MLN LIBRARY ICON BY KOBY BARHAD
12 August 2015
Gareth, Maker Librarian at Machines Room, gives us his top three books about making.
Makers | Cory Doctorow, 2010
This is a science fiction story that pitches two worlds of making, hacker/tinkerers versus big business, in the form of Disney. Doctorow takes a lot of the rhetoric of the maker movement and brings it to life with a new form of distributed maker economy and corporations trying to capitalise on the unlocked creativity that networked 3D-printing brings. The book has some great descriptions of imagined artworks the hacker protagonists create such as seashell robots that make toast.
Steep Foresight Cards
Not a book, but I’ve had these cards in the Library from the beginning.
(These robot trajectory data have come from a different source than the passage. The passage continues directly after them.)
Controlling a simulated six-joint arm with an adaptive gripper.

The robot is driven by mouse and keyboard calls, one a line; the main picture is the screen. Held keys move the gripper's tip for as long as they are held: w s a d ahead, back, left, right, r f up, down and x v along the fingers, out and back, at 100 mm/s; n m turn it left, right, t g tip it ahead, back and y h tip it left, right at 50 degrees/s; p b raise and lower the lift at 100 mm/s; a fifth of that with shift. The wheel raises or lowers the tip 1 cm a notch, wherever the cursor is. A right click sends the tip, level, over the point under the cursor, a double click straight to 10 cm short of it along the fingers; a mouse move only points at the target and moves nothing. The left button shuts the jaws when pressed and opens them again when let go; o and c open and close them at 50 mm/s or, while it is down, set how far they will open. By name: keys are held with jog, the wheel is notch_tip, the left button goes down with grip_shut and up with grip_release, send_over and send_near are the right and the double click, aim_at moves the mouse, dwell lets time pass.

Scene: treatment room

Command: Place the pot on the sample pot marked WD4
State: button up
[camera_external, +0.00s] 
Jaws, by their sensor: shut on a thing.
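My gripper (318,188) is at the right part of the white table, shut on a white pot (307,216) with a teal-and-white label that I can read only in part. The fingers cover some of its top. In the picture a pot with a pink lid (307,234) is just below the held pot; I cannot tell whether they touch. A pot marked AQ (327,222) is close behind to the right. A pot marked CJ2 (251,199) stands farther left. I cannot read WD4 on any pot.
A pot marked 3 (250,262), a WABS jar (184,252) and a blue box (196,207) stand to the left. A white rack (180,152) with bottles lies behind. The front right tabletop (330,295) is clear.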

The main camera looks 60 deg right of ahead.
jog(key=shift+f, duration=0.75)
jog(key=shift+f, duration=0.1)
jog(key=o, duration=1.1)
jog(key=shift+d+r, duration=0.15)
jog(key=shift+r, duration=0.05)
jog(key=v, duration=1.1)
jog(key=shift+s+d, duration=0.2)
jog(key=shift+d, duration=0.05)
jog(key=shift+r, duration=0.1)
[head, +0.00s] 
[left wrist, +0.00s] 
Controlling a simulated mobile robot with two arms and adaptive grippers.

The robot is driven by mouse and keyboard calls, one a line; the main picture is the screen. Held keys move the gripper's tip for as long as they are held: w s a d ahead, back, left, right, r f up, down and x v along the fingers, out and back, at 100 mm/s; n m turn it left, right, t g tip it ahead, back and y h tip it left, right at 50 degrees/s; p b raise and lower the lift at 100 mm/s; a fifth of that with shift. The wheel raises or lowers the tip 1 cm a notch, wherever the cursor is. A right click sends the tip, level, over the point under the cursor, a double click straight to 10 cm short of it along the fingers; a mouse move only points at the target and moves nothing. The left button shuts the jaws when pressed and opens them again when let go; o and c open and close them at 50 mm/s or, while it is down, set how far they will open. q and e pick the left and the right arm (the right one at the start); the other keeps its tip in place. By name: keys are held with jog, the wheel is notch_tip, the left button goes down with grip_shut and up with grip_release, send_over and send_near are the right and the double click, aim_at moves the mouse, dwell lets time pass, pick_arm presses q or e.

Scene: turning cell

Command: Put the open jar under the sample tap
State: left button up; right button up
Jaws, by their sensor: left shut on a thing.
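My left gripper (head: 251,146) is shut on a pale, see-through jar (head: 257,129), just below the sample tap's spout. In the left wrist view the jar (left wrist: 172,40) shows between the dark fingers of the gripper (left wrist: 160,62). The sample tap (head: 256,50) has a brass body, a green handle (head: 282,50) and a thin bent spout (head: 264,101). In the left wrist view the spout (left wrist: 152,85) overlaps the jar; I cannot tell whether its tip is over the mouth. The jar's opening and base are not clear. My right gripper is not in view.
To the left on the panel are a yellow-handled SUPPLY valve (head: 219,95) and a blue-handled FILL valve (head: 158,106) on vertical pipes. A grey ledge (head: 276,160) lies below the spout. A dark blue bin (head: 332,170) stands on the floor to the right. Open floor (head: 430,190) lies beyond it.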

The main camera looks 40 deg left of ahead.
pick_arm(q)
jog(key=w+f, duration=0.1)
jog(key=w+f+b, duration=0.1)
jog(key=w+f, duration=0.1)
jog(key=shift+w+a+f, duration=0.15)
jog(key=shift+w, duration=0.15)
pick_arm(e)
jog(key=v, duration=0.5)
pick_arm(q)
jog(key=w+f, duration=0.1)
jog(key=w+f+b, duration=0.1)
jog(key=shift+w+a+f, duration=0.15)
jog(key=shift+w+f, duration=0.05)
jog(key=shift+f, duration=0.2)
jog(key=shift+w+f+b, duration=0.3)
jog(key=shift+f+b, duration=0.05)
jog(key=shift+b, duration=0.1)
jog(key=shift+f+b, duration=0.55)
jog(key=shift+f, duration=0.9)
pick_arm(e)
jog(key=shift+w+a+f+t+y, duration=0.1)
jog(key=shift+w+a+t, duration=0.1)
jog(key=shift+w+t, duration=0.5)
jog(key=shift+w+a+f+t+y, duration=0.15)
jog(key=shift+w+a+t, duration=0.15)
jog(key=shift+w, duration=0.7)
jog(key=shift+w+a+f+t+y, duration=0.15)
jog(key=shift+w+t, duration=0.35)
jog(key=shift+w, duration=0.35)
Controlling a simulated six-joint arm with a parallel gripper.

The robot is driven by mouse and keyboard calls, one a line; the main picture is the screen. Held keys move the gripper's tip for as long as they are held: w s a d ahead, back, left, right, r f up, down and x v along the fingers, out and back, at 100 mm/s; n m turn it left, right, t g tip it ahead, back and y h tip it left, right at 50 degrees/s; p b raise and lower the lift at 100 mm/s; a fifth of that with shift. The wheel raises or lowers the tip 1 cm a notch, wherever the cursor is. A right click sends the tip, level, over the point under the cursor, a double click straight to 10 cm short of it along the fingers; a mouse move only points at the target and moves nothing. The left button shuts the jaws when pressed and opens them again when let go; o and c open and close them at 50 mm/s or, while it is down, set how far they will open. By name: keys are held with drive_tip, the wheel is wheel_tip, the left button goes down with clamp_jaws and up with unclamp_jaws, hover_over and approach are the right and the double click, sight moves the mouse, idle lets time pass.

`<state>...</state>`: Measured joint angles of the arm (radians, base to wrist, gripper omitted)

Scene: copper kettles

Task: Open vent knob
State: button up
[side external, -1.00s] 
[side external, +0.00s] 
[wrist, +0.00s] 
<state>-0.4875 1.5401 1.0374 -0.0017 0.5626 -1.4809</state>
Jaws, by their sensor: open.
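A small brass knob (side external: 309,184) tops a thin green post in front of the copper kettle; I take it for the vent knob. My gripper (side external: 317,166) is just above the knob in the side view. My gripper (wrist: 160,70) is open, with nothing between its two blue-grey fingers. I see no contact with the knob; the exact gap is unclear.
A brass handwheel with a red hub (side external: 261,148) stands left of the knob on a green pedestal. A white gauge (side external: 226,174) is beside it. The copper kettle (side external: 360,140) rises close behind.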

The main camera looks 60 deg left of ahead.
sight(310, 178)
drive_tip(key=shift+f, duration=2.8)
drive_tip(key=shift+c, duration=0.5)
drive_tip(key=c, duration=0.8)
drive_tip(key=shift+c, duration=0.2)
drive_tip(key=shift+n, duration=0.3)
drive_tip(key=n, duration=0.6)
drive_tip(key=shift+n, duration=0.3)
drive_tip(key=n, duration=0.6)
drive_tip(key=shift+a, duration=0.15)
The cards are designed for corporations to use for planning the futures of their businesses. I am fascinated by in their origins in creative teaching methods of the 1970s. Despite their cringe-worthy imagery, they are surprisingly useful when brought into a making context and they are inspiration behind the Maker Cards project.
Material Matters: New materials in design | Philip Howes and Zoe Laughlin, 2012
I worked with the Materials Library back when they were starting out. It is a university-nested collection of fascinating materials from the lightest solid Aerogel to radioactive crockery. This book digs deeper and I always show it to visiting makers to the Makers Library. My favourite chapter is on Material Futures – speculative stuff that makers can only imagine playing with.